Connection is important, but I think connection to such peers is more important than a connection to the past, i.e. the establishment. Of course, if you're some son of, people would pay attention before you've even done anything. I'm not sure it's so enviable. Many sons and daughters of didn't fare so well in life, and perhaps when you are forty you'd be grateful nobody knows about the novels you wrote in your twenties. It elicits indignation when a less than mediocre piece of work gets much acclaim (I was thinking about one such today), but as Augusto Monterroso said, posterity always does justice, and anyway there are greater injustices in the world and we would meet greater personal misfortunes in our lifetime.
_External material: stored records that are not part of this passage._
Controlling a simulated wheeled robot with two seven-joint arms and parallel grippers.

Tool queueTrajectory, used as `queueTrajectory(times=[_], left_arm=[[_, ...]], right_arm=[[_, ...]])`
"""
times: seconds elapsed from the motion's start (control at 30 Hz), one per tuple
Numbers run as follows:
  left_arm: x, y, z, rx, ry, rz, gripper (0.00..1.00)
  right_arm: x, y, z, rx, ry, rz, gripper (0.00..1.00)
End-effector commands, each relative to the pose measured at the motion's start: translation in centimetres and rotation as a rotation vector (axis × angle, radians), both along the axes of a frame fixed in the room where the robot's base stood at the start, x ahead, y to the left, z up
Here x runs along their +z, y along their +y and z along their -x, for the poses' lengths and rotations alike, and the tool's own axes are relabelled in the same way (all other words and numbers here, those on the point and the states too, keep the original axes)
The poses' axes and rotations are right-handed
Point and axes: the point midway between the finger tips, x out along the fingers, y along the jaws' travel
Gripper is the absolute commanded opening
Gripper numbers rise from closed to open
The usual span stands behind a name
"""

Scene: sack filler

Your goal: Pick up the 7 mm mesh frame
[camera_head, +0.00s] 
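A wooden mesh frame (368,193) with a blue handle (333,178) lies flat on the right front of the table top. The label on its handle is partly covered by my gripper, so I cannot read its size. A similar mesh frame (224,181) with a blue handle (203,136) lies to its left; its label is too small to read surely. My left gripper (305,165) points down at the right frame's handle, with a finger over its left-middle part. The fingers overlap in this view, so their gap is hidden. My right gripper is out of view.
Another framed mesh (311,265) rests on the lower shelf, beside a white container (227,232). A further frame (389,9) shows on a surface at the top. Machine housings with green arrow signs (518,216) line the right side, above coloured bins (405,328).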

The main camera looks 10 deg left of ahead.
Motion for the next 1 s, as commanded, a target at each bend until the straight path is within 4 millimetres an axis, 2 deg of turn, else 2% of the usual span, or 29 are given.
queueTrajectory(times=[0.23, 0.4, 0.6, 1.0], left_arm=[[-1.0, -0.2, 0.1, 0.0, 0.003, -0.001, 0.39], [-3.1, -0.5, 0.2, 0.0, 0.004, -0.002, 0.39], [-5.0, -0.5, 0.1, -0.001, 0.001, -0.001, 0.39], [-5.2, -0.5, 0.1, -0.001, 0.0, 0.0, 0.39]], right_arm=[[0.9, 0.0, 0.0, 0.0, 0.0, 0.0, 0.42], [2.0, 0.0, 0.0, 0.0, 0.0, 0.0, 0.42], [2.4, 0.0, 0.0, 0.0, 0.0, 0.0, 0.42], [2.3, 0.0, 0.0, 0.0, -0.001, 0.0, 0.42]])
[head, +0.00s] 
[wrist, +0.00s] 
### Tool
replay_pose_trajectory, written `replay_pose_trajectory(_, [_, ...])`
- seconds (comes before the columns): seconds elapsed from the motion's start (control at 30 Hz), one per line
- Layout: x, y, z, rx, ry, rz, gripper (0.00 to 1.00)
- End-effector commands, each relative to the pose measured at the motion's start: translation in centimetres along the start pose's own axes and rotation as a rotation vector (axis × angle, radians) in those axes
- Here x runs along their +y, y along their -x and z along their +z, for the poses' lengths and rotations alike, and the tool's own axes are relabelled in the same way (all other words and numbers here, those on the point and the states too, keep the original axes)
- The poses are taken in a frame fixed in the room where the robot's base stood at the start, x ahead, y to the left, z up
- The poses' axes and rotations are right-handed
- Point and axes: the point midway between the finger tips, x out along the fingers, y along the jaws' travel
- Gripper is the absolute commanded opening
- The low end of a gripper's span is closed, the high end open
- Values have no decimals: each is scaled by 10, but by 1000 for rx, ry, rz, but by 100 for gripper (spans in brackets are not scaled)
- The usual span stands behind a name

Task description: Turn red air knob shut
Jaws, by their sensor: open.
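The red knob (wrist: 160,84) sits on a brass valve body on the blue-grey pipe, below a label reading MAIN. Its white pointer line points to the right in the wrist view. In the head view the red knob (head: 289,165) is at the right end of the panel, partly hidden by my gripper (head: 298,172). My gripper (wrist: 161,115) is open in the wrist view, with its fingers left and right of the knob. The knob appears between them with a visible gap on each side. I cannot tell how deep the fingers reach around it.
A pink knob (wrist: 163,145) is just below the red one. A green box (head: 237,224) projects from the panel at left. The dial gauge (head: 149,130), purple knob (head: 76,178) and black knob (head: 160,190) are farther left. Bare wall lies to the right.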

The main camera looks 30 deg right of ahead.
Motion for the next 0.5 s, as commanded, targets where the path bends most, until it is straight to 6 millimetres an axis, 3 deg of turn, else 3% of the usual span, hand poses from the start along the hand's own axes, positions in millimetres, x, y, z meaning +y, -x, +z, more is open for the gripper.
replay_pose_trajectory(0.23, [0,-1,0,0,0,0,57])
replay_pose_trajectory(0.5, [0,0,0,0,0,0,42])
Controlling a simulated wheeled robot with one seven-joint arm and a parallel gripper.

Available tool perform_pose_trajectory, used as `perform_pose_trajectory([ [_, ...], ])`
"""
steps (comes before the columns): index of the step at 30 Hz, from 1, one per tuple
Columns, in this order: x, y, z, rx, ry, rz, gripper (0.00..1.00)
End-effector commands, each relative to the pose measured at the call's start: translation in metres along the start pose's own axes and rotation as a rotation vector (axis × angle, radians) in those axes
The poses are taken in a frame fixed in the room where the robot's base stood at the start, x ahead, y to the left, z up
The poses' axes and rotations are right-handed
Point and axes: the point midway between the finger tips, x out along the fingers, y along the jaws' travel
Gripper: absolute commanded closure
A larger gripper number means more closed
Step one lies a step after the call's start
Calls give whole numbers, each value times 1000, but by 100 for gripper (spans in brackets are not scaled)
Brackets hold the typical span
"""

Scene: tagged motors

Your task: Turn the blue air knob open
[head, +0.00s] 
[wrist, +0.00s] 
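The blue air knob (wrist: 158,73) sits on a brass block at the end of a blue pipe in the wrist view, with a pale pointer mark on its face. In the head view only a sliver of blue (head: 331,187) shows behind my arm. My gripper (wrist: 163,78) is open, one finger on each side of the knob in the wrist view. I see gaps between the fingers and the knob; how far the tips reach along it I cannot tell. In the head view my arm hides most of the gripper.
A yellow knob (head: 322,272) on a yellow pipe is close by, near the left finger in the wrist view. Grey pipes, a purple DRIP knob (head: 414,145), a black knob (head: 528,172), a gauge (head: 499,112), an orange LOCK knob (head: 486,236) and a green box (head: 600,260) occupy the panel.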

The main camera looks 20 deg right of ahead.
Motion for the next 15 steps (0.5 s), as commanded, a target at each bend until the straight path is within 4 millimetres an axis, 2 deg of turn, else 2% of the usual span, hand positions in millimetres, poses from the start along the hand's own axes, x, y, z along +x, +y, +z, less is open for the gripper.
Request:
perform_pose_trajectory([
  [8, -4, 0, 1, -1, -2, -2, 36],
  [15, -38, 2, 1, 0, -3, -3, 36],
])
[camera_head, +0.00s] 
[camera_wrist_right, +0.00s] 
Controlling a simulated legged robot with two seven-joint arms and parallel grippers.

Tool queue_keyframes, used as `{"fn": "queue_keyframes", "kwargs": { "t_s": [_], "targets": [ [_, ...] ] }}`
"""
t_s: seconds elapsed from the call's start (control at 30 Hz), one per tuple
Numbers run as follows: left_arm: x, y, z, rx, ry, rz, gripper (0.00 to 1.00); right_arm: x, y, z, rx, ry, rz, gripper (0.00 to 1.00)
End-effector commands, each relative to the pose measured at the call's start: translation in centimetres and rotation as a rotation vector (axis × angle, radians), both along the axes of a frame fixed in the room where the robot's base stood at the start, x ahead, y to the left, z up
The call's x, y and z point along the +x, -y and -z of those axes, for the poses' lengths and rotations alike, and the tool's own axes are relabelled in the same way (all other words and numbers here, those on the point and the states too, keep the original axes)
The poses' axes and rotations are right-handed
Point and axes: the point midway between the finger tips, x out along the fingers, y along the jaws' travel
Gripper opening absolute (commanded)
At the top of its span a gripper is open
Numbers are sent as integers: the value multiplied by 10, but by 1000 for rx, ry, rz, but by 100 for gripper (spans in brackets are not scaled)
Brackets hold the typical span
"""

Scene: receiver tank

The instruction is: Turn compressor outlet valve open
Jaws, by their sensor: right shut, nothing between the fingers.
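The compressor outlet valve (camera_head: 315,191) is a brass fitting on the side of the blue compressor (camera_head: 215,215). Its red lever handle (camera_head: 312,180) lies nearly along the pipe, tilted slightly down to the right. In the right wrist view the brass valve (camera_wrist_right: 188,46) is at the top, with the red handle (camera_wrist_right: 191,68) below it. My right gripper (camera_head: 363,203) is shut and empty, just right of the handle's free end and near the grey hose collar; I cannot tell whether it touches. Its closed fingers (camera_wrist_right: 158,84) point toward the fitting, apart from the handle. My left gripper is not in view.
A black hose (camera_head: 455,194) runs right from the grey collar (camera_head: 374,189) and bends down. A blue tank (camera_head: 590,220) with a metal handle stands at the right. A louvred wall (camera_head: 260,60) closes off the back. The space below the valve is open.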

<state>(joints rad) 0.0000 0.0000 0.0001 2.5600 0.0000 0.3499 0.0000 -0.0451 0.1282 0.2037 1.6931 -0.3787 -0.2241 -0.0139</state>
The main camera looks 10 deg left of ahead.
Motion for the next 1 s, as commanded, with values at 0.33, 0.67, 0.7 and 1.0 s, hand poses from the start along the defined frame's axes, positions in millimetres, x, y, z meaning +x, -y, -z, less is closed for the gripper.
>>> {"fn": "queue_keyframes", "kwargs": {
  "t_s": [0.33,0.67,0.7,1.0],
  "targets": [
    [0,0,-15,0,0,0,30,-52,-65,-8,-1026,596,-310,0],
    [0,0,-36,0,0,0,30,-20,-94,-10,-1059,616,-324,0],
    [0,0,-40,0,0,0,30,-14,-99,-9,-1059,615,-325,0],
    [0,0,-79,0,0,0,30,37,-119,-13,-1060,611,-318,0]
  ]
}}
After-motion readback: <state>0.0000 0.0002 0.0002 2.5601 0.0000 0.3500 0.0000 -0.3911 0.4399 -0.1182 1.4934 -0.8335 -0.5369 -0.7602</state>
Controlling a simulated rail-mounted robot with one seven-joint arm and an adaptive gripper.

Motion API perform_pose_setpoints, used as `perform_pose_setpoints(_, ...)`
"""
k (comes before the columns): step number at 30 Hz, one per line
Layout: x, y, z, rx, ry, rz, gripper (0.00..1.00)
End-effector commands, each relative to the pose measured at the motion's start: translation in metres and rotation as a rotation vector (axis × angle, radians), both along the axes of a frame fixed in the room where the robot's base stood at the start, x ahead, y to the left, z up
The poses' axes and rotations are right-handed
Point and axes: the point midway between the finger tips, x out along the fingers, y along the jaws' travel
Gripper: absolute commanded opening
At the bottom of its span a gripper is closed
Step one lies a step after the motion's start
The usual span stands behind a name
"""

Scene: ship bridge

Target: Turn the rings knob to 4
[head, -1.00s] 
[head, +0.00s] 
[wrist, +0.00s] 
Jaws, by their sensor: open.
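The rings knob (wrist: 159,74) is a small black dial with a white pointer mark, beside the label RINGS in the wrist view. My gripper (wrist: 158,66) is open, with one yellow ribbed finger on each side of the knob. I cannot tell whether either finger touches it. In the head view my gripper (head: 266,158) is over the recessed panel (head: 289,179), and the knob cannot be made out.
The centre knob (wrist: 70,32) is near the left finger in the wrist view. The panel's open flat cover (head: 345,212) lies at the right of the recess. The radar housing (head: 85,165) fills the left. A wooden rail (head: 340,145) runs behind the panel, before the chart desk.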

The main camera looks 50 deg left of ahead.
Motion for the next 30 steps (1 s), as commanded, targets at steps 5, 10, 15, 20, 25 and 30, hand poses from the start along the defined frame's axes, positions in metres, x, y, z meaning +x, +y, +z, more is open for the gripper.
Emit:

For a while the group of nobodies stands on the stage alone, their own sole audience. if they take their activity seriously, divert each other's attention from other distractions, then eventually, amen, they will create something that would fascinate the outside world. Let the impresarios come searching for you in the alleys when you have something rather than kowtow at their doors when you don't.
This is the real male loneliness epidemic!
Jokes aside, I spent most my 20s seeking out this kind of group, with occasional and brief success, with more emphasis on the hedonistic aspects of it than that of cultural relevancy.
These days I take comfort in knowing all my other writing heroes were also loners, not part of any literary brat pack: Flannery, Faulkner, Melville, McCarthy. Maybe freedom from a literary “crowd” is what you need for truly transcendent writing with a true sense of gravity reaching beyond its time and place. That’s what I like to tell myself, at least.
Still, I do miss those late nights drunk and high with writers who were told they’d be the next Shakespeare by their professor relating your problems to a poem by Keats, and those hungover mornings and afternoons after driving to far off and unknown towns. Trying to emulate the Beats in your youth is always fun no matter how many times older people remind you it’s been done before.